**WHAT IS ASKED**
Tally the lines that include the word "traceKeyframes" and reply with nothing but the total.

**RECORDED DATA**
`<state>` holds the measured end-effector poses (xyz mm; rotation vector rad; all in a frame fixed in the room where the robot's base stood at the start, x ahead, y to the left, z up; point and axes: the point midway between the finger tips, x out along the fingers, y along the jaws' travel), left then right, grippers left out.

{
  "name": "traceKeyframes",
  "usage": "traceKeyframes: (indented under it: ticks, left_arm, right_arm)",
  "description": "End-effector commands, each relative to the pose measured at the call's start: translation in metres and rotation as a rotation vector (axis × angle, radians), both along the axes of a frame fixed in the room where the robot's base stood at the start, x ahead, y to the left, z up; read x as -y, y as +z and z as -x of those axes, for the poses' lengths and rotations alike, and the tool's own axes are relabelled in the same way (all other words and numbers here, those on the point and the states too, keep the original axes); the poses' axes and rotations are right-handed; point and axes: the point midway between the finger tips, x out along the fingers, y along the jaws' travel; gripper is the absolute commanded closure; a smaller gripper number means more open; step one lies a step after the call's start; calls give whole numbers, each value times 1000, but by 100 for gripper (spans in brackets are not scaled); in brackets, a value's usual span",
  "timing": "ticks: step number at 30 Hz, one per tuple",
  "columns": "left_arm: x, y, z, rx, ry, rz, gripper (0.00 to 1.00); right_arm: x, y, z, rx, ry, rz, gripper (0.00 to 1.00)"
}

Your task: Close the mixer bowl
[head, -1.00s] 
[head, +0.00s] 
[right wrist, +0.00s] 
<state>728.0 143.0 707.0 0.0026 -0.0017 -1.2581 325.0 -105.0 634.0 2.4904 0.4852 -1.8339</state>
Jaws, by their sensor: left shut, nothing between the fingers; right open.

**RESULT FOR THIS TASK**
2